Saturday Morning OYs – April 20th, 2024

In His Last Bow, Sir Arthur Conan Doyle mentions that Holmes retired to a small farm on the Downs five miles from Eastbourne where he was “living the life of a hermit” among his bees and books. This would hardly be orange and lemon growing territory.

This was initially posted as a CIDU. Then, all at once, ZBicyclist realized it belonged on the OY page.




Fun with homonyms.


5 Comments

  1. Unknown's avatar

    Let’s credit Vic Lee with a bit of finesse this time out. Even though the lemon tree gives the sound equivalent of the expected “Elementary”, it does not provide the rhetorical gesture this bit of dialogue serves for in the originals. HOWEVER, that gets taken care of by adding the “Duh!”

  2. Unknown's avatar


    In The Strange Case of the End of the World as We Know It, a short TV movie from 1977, John Cleese as Holmes commits Lemon Tree and many other puns while answering crossword clue questions that Watson (Arthur Lowe) has.

    https://www.imdb.com/title/tt0076770/characters/nm0000092 for the entire scene. Spoilers: Alimentary and A Yellow Manta Ray are among the other punsome offerings.

  3. Unknown's avatar

    Conan Doyle never cared what other authors did to his character Sherlock Holmes. When William Gillette put together a play based on Doyle’s work, he added a love interest for the detective. Gillette sent a cable, “May I marry Holmes?” Doyle replied “You may marry him, murder him, or do anything you like to him.” That was only the first of thousands of non-canonical Sherlock Holmes works.
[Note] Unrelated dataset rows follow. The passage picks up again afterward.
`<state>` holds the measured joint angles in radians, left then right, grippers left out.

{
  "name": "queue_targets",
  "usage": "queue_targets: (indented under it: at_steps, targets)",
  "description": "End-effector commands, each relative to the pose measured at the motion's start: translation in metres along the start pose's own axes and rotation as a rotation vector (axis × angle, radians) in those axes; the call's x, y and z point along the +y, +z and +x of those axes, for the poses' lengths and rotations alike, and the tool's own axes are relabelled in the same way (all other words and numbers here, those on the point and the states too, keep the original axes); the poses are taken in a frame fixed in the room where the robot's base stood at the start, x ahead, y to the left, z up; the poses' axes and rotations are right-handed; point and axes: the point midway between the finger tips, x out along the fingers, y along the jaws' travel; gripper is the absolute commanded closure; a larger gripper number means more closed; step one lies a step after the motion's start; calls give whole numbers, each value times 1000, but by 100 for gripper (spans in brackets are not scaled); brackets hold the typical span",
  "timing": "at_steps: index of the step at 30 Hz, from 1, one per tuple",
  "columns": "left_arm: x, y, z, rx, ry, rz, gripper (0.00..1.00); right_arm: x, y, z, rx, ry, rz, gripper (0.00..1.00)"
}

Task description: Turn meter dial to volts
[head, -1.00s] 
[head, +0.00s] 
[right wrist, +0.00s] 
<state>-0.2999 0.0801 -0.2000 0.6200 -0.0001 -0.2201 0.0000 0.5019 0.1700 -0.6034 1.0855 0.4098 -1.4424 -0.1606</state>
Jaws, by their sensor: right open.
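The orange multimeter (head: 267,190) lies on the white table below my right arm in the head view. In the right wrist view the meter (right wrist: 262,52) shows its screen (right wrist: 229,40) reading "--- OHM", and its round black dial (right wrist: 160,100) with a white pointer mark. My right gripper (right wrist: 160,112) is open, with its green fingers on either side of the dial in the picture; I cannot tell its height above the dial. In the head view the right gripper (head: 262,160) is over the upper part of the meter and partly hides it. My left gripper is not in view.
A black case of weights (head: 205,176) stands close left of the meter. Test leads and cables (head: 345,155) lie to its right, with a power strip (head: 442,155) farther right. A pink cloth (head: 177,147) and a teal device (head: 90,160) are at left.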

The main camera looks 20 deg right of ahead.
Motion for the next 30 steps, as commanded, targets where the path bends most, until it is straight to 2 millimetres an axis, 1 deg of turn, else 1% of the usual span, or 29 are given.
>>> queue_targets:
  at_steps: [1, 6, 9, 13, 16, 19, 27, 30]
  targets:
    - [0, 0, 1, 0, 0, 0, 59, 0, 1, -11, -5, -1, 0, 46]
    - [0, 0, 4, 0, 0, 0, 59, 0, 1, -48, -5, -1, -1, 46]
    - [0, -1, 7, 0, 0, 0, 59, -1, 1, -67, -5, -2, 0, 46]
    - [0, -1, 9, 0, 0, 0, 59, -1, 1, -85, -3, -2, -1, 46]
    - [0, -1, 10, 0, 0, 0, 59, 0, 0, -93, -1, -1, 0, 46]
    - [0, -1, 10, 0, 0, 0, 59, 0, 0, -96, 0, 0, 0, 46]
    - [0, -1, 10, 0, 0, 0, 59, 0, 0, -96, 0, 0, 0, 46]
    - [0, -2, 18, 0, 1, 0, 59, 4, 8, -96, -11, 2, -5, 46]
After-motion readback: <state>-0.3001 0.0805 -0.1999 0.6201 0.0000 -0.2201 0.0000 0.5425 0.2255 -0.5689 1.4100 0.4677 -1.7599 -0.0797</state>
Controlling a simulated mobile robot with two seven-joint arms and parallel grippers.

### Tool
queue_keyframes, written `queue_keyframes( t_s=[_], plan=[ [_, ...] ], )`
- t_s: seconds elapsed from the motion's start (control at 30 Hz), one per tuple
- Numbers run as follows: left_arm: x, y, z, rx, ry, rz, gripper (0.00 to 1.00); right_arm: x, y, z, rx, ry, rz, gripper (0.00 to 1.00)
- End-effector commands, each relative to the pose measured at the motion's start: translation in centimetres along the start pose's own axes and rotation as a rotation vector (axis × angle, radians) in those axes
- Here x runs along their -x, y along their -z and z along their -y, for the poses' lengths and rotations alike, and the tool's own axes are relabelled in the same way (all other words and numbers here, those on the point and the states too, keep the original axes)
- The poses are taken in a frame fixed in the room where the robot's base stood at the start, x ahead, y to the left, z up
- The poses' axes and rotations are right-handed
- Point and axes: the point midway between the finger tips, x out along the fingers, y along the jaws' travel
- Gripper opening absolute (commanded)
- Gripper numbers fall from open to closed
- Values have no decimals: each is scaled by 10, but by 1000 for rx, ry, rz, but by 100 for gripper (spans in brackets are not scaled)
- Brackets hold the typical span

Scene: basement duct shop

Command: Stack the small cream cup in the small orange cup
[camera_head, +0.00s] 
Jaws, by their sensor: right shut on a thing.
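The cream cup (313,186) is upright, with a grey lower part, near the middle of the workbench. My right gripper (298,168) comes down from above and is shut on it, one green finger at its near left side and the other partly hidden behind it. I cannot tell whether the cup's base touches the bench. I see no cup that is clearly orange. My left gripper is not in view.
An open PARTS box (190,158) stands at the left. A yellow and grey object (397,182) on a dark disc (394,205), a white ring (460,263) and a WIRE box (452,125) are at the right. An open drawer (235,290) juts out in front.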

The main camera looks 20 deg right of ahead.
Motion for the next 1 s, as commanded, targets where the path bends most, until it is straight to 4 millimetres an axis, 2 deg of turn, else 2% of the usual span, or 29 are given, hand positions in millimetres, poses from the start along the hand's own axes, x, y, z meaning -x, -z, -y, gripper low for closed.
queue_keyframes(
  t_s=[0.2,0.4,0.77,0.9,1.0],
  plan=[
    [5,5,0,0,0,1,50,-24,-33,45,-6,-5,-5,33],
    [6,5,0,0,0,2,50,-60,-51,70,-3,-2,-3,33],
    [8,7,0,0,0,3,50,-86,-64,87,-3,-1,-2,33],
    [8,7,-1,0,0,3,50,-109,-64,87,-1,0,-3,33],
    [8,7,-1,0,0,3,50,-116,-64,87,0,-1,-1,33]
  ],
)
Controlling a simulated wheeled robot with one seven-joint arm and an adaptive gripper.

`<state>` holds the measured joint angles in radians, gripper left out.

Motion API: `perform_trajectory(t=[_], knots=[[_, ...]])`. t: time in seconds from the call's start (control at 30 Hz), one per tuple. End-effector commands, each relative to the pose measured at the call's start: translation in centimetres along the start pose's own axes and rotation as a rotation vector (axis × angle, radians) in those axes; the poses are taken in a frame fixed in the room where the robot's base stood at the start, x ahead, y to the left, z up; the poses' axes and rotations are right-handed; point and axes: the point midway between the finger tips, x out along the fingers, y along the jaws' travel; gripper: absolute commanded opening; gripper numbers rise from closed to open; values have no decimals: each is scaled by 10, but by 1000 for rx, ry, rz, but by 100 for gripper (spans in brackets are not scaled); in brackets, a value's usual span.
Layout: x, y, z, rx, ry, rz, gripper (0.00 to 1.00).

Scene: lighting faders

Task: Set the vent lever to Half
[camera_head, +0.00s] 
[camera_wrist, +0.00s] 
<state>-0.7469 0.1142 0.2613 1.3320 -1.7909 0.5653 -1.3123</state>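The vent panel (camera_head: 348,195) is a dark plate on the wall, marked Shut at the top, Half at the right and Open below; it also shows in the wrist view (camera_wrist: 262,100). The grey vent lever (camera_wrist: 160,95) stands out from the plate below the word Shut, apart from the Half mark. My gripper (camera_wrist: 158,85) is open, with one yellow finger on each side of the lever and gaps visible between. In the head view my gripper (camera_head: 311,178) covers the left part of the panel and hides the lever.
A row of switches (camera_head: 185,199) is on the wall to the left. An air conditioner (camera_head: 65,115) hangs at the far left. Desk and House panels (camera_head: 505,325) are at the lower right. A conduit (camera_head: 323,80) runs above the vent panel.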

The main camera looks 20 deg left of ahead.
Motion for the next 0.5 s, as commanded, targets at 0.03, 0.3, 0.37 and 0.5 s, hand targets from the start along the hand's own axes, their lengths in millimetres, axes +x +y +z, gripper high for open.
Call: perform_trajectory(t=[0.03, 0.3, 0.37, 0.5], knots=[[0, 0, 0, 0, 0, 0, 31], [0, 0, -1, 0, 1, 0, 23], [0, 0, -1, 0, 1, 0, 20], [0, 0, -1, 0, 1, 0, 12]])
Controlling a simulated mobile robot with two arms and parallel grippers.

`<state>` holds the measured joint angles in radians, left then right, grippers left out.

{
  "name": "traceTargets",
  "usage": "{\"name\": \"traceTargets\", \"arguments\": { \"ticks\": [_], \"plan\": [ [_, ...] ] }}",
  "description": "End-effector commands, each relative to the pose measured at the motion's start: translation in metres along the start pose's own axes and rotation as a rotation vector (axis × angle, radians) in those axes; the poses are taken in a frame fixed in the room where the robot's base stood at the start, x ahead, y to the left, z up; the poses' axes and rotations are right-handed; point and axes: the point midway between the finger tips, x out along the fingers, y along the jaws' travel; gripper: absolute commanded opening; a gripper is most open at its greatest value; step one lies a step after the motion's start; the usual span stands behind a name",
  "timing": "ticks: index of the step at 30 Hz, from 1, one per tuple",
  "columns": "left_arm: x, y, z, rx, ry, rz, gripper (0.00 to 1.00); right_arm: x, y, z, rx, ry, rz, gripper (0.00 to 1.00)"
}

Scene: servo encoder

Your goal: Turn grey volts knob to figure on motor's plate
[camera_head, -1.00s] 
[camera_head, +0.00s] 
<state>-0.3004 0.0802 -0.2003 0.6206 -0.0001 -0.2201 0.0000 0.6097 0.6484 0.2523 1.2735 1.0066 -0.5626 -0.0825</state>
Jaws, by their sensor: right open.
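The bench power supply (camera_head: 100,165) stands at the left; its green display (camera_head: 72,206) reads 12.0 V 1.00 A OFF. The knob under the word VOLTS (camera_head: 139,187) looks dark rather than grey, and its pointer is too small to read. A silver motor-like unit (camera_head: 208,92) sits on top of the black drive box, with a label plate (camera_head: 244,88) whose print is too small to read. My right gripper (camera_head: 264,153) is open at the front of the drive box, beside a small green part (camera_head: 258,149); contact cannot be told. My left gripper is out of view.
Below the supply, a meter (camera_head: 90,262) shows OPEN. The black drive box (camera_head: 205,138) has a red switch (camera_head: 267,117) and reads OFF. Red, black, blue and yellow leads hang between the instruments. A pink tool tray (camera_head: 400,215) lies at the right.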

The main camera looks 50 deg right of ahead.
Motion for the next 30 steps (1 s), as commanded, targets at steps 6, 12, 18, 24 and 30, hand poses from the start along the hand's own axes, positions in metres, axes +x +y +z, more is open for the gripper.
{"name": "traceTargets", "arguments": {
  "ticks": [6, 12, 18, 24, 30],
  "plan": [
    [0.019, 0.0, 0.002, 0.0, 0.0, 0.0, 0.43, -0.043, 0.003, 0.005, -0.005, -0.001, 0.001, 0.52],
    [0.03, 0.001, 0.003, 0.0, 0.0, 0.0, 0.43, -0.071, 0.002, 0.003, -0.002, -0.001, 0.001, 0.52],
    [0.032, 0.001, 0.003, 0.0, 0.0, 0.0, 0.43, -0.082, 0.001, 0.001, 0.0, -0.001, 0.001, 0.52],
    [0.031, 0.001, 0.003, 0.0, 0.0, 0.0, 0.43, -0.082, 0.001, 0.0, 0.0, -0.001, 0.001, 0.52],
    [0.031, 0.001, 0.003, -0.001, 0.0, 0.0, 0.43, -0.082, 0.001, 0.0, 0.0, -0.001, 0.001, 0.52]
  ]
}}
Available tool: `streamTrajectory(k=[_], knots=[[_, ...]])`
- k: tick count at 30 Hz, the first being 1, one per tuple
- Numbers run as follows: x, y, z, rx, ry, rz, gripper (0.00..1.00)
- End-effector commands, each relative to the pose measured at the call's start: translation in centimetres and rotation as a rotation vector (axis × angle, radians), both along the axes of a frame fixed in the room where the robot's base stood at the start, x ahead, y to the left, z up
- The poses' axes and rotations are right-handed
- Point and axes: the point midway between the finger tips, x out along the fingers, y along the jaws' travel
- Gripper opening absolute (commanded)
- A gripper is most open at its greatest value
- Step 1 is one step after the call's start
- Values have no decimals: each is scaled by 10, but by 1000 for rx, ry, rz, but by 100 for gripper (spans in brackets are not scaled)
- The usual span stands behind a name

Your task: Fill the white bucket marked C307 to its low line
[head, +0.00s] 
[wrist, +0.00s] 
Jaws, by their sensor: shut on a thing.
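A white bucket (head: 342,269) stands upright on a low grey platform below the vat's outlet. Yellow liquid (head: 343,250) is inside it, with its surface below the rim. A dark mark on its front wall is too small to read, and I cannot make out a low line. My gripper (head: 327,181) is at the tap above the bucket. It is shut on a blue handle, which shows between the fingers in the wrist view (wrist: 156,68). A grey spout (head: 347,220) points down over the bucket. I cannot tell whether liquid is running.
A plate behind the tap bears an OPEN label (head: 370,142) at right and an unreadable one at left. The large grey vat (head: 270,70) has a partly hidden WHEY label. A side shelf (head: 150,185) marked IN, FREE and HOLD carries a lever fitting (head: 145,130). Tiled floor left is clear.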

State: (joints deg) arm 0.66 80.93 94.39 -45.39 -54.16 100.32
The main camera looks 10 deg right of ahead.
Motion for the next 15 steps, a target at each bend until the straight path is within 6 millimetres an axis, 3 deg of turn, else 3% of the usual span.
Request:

Even Creative Computing magazine in the 1970’s ran an original story in which Mycroft Holmes, who tends Babbage’s Analytical Engine which was secretly completed and made operational by Her Majesty’s government, uses the computer to assist Sherlock in uncovering a cheating scandal at a gaming club. Cyberpunk long before cyberpunk. Anyway, Sherlock Holmes most definitely did say “Elementary, my dear Watson,” even if not in any of the canonical works. I think it may have been Basil Rathbone in a movie. And if I remember correctly, in the Firesign Theatre’s “The Giant Rat of Sumatra” he says “Alimentary, my dear Watson” in reference to the eating habits of the giant rat or something. “The Giant Rat of Sumatra” by the way is the title of an adventure mentioned by Doyle but never published, very much like “the noodle incident” in Calvin and Hobbes.

  4. Unknown's avatar

    The heirs of Conan Doyle were quite a different story. They were getting money for nothing, and didn’t want unauthorized (meaning non-paying) uses.

  5. Unknown's avatar

    Is Mrs. Watson (nee Mary Marston) with them also?

    I know have a seen a production about Holmes – I believe it was a Broadway play – where he meets a woman and at the end when she talks of marriage he says that he cannot inflict his addiction on her – she says it does not matter and pulls out her pipe – they hug, kiss and the curtain falls. (How many decades ago this was, I have no idea.)